For each of these mechanisms (for eg: HTTP based REST API with JSON payloads)

Do we have a necessary safety net and tooling required to ensure that ‘contracts’ between services are not broken?

Remember, with microservices, often we split up what could have been a method-call into a call through the wire.

The former is often more performant, easier to modify and refactor, and often is more maintainable in the long-run. When moving to the latter we should understand the trade-offs and minimize the downsides as much as possible.

One step at a time

Am I suggesting, that given the opportunity,

one must not jump into creating a microservice “template” too soon? Yes.
one must not jump into microservices without considering their operational complexity?
Yes.

Here is my proposal: completely skip creating a template during the initial days, and choose to solve operational complexities while solving business problems.

Simpler, adaptable solutions first

As many in our industry advise, prefer to have an evolutionary approach to coming up with designs for a software system.

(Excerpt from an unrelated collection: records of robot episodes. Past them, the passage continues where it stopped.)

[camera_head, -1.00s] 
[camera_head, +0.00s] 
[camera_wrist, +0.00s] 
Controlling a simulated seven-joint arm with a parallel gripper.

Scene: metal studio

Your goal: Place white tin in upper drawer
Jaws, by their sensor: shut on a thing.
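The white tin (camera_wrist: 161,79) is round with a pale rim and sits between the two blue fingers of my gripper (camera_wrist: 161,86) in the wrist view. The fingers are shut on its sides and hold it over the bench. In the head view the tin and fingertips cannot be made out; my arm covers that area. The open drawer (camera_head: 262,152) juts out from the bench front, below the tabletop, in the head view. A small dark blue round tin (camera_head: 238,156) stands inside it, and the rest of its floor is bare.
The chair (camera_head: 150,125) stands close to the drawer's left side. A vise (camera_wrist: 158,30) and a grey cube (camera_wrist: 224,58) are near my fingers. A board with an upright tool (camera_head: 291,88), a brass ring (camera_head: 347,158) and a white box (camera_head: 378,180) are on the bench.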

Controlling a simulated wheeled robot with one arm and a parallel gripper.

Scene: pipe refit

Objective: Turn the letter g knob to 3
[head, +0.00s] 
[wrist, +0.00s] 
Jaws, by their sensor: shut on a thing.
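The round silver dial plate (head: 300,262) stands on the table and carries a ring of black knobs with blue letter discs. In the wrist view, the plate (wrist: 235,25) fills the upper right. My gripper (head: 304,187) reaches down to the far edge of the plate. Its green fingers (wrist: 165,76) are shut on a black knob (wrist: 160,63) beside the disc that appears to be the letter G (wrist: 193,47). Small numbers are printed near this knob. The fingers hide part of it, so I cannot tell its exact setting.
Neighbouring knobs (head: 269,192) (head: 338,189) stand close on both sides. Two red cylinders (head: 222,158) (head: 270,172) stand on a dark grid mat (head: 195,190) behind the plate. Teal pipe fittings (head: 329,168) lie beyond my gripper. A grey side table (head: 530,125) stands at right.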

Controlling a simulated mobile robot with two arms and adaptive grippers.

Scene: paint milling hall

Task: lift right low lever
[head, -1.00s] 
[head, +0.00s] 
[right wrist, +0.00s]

Do we even need microservices implemented to resolve some of the operational complexities that we described earlier?
In most cases, no.
You could surely look into having a Monolith-First strategy to understand how to split your domains and the communication requirements between them.
Do we need 5 or 10 microservices implemented already to solve the operational complexities that require multiple services to be in place (eg: maintaining contracts using contract-testing)?
I believe the answer is no again. We could start small, with just a separate service to solve these specific operational concerns, and then replicate it to a full-blown microservice setup.

If you cannot answer some of these questions that help us understand operational complexity, should you not defer the decision to move to microservices?

Conclusion

Solve the right problems first, and solve the harder problems earlier.

Operational complexity is what will backfire if not taken care of early when considering microservices. Template projects ought to come much later, often derived from working solutions.